*INSTRUCTION*. Exactly and only the lines from the one with "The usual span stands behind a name" through the end of the listing are to be transcribed, both ends included.

── SUPPLIED MATERIAL ──

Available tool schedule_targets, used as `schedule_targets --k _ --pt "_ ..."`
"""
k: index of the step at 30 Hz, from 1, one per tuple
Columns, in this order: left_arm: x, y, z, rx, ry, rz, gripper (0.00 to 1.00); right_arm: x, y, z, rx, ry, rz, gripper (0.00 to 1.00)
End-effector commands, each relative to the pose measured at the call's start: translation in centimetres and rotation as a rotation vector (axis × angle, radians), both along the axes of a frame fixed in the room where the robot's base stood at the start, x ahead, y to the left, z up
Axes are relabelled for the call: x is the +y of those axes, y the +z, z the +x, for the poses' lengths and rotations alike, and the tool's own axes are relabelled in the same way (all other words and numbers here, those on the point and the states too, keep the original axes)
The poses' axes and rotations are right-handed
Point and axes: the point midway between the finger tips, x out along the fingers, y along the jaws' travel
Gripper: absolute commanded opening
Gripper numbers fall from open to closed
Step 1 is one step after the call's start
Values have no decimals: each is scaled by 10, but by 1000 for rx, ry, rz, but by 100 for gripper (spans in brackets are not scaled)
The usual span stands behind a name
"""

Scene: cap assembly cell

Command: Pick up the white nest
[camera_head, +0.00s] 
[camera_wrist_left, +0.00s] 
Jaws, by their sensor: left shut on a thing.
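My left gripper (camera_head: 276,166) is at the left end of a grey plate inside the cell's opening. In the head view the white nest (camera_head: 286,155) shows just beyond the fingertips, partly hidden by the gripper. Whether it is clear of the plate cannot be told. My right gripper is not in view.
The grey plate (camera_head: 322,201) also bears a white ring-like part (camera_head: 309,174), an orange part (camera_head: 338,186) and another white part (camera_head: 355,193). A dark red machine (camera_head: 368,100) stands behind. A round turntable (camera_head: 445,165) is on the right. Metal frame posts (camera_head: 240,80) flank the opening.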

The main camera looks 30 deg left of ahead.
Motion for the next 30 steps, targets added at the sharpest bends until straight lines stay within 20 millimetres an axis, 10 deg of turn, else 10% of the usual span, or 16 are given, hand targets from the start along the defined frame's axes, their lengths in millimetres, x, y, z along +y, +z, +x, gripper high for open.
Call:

───

*FULL OUTPUT*.
The usual span stands behind a name
"""

Scene: cap assembly cell

Command: Pick up the white nest
[camera_head, +0.00s] 
[camera_wrist_left, +0.00s] 
Jaws, by their sensor: left shut on a thing.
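My left gripper (camera_head: 276,166) is at the left end of a grey plate inside the cell's opening. In the head view the white nest (camera_head: 286,155) shows just beyond the fingertips, partly hidden by the gripper. Whether it is clear of the plate cannot be told. My right gripper is not in view.
The grey plate (camera_head: 322,201) also bears a white ring-like part (camera_head: 309,174), an orange part (camera_head: 338,186) and another white part (camera_head: 355,193). A dark red machine (camera_head: 368,100) stands behind. A round turntable (camera_head: 445,165) is on the right. Metal frame posts (camera_head: 240,80) flank the opening.

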The main camera looks 30 deg left of ahead.
Motion for the next 30 steps, targets added at the sharpest bends until straight lines stay within 20 millimetres an axis, 10 deg of turn, else 10% of the usual span, or 16 are given, hand targets from the start along the defined frame's axes, their lengths in millimetres, x, y, z along +y, +z, +x, gripper high for open.
Call:

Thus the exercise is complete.